* Aim of the task:
Write out each line of the listing as it stands, without the images.

begin Data block

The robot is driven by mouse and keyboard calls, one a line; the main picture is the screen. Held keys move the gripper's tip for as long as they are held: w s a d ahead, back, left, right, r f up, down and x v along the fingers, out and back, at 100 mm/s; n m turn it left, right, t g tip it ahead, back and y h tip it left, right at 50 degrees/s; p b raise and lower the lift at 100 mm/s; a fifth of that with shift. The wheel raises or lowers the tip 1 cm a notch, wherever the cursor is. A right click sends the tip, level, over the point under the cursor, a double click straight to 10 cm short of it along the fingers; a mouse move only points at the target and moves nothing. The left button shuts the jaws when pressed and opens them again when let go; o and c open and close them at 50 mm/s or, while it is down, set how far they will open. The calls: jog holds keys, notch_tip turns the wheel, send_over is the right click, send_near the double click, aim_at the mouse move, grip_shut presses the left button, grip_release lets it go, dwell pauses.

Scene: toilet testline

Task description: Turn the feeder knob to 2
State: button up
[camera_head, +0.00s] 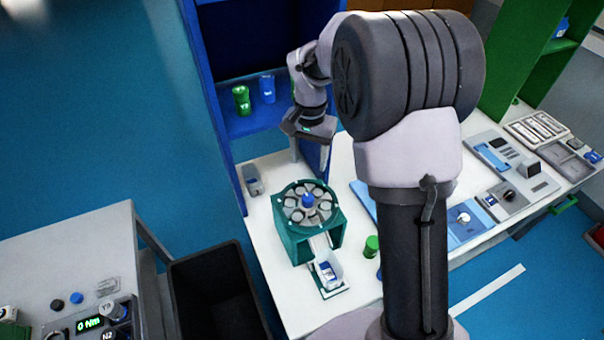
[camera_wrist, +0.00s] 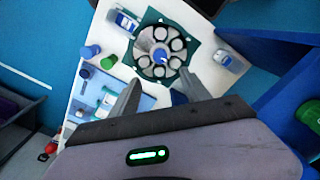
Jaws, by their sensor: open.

end Data block

* Response to the task:
The robot is driven by mouse and keyboard calls, one a line; the main picture is the screen. Held keys move the gripper's tip for as long as they are held: w s a d ahead, back, left, right, r f up, down and x v along the fingers, out and back, at 100 mm/s; n m turn it left, right, t g tip it ahead, back and y h tip it left, right at 50 degrees/s; p b raise and lower the lift at 100 mm/s; a fifth of that with shift. The wheel raises or lowers the tip 1 cm a notch, wherever the cursor is. A right click sends the tip, level, over the point under the cursor, a double click straight to 10 cm short of it along the fingers; a mouse move only points at the target and moves nothing. The left button shuts the jaws when pressed and opens them again when let go; o and c open and close them at 50 mm/s or, while it is down, set how far they will open. The calls: jog holds keys, notch_tip turns the wheel, send_over is the right click, send_near the double click, aim_at the mouse move, grip_shut presses the left button, grip_release lets it go, dwell pauses.

Scene: toilet testline

Task description: Turn the feeder knob to 2
State: button up
[camera_head, +0.00s] 
[camera_wrist, +0.00s] 
Jaws, by their sensor: open.

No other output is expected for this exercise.